Esta confianza la podemos aprender de la oración de Jesús en el Monte de
los Olivos.
Antes de
reflexionar sobre el contenido de la petición de Jesús, debemos prestar atención
a lo que los evangelistas nos relatan sobre la actitud de Jesús durante su
oración. Mateo y Marcos dicen que «cayó rostro en tierra» (Mt 26,39; cf. Mc
14,35); asume por consiguiente la actitud de total sumisión, que ha sido
conservada en la liturgia romana del Viernes Santo. Lucas, en
cambio, afirma que Jesús oraba arrodillado. En los Hechos de los
Apóstoles, habla de los santos, que oraban de rodillas: Esteban durante
su lapidación, Pedro en el contexto de la resurrección de un muerto,
Pablo en el camino hacia el martirio. Así, Lucas ha trazado una
pequeña historia del orar arrodillados de la Iglesia naciente. Los cristianos
con su arrodillarse, se ponen en comunión con la oración de Jesús en el Monte de
los Olivos. En la amenaza del poder del mal, ellos, en cuanto arrodillados,
están de pie ante el mundo, pero, en cuanto hijos, están de rodillas ante el
Padre. Ante la gloria de Dios, los cristianos nos arrodillamos
y reconocemos su divinidad, pero expresando también en este gesto nuestra
confianza en que él triunfe.
Jesús
forcejea con el Padre. Combate consigo mismo. Y combate por nosotros.
Experimenta la angustia ante el poder de la muerte. Esto es ante todo la
turbación propia del hombre, más aún, de toda creatura viviente ante la
presencia de la muerte. En Jesús, sin embargo, se trata de algo más. En las
noches del mal, él ensancha su mirada. Ve la marea sucia de toda la mentira y de
toda la infamia que le sobreviene en aquel cáliz que debe
beber. Es el estremecimiento del totalmente puro y santo frente a todo el caudal
del mal de este mundo, que recae sobre él. Él también me ve, y ora también por
mí. Así, este momento de angustia mortal de Jesús es un elemento esencial en el
proceso de la Redención. Por eso, la Carta a los Hebreos ha
definido el combate de Jesús en el Monte de los Olivos como un acto sacerdotal.

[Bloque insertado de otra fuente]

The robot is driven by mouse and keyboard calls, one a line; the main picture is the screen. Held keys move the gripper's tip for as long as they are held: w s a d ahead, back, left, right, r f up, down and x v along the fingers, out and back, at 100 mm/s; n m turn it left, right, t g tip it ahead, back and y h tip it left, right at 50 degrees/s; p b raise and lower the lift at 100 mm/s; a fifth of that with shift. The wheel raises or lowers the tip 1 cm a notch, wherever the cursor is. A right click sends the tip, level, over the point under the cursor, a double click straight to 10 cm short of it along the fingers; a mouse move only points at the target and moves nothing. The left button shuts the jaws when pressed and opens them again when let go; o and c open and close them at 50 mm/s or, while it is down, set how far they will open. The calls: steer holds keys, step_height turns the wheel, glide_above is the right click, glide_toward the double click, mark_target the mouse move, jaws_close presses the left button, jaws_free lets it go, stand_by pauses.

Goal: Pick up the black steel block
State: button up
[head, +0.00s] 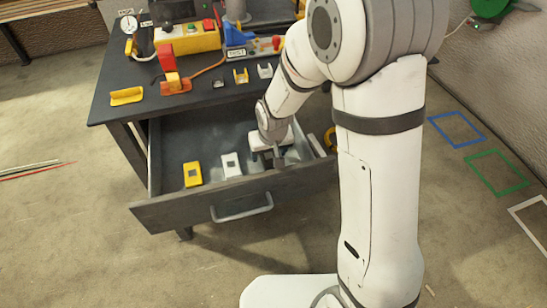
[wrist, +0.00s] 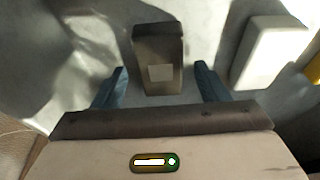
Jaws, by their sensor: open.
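The black steel block (wrist: 158,45) is a dark upright-looking block with a lighter grey square on it. It stands in the open drawer (head: 165,215). In the wrist view its near part shows between the two fingers of my gripper (wrist: 160,75), with a gap on each side. My gripper (head: 277,160) is open and low inside the drawer in the head view. There it and my arm largely hide the black block. I cannot tell how far down the fingers reach beside it.
A white block (head: 231,165) and a yellow block (head: 192,174) stand left of my gripper in the drawer. The white block (wrist: 270,52) is on the right in the wrist view. The drawer front with its handle (head: 242,210) is nearby. The workbench top (head: 210,98) holds several small items.

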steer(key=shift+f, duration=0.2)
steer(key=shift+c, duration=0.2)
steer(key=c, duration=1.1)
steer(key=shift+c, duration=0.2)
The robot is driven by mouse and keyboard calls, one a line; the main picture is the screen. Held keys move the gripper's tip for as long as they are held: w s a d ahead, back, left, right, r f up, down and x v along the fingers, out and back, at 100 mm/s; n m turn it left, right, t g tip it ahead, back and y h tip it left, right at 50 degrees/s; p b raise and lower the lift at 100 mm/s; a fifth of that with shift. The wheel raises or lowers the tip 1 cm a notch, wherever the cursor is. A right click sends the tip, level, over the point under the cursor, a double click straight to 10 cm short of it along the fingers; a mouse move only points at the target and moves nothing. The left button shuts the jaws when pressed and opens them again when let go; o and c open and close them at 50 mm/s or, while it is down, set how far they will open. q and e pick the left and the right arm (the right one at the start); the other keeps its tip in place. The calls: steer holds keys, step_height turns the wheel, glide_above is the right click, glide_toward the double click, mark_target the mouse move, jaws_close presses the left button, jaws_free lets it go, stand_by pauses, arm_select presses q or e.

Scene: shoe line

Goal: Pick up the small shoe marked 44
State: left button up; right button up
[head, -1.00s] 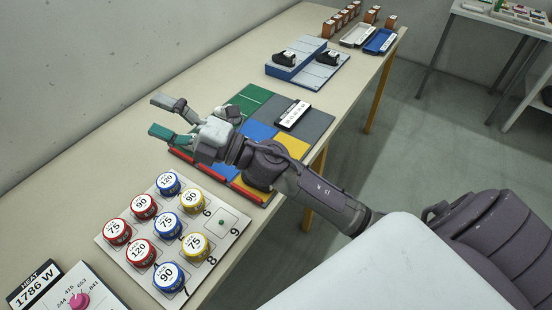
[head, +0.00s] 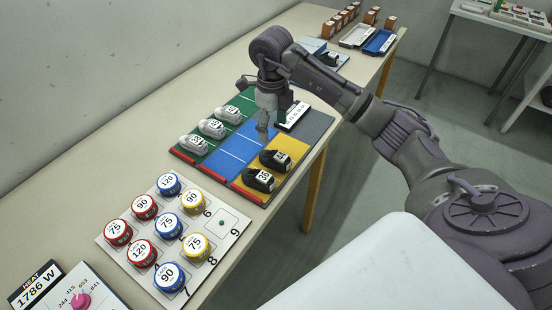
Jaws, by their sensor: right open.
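Two small black shoes with white number labels, a rear one (head: 276,159) and a front one (head: 259,180), rest on the yellow panel of the mat. Three grey shoes (head: 212,128) with labels stand in a row on the green panel. Another black shoe (head: 331,60) is on the stand farther back. The labels are too small for me to tell surely which reads 44. My right gripper (head: 262,127) is open, pointing down over the blue panel, between the grey shoes and the yellow panel's shoes. No shoe shows in it. My left gripper is not in view.
A black-and-white sign (head: 293,115) stands on the mat close to my right gripper. A white board (head: 228,226) with several coloured round tins lies nearer, with a heat panel (head: 36,283) beside it. Trays (head: 380,41) and brown boxes are at the far end.

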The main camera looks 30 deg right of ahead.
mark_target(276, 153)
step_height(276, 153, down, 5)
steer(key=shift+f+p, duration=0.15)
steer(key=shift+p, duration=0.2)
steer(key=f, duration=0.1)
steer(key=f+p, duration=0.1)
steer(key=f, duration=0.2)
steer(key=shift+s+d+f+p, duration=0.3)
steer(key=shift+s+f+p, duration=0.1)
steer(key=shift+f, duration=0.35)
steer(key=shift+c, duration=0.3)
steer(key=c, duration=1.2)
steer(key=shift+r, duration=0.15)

En esta oración de Jesús, impregnada de una angustia mortal, el Señor ejerce el
oficio del sacerdote: toma sobre sí el pecado de la humanidad, a todos nosotros,
y nos conduce al Padre.
Finalmente,
debemos prestar atención aún al contenido de la oración de Jesús en el Monte de
los Olivos. Jesús dice: «Padre: tú lo puedes todo, aparta de mí ese cáliz. Pero
no sea como yo quiero, sino como tú quieres» (Mc 14,36). La voluntad
natural del hombre Jesús retrocede asustada ante algo tan ingente. Pide
que se le evite eso. Sin embargo, en cuanto Hijo, abandona esta voluntad humana
en la voluntad del Padre: no yo, sino tú. Con esto ha transformado la actitud de
Adán, el pecado primordial del hombre, salvando de este modo al hombre. La
actitud de Adán había sido: No lo que tú has querido, Dios;
quiero ser dios yo mismo. Esta soberbia es la verdadera esencia del pecado.
Pensamos ser libres y verdaderamente nosotros mismos sólo si seguimos
exclusivamente nuestra voluntad. Dios aparece como el antagonista de nuestra
libertad. Debemos liberarnos de él, pensamos nosotros; sólo así seremos
libres. Esta es la rebelión fundamental que atraviesa la
historia, y la mentira de fondo que desnaturaliza la vida. Cuando el hombre se
pone contra Dios, se pone contra la propia verdad y, por tanto, no llega a ser
libre, sino alienado de sí mismo.
Únicamente
somos libres si estamos en nuestra verdad, si estamos unidos a Dios. Entonces
nos hacemos verdaderamente «como Dios», no oponiéndonos a Dios,
no desentendiéndonos de él o negándolo. En el forcejeo de la oración en el Monte
de los Olivos, Jesús ha deshecho la falsa contradicción entre obediencia y
libertad, y abierto el camino hacia la libertad. Oremos al
Señor para que nos adentre en este «sí» a la voluntad de Dios,
haciéndonos verdaderamente libres. Amén.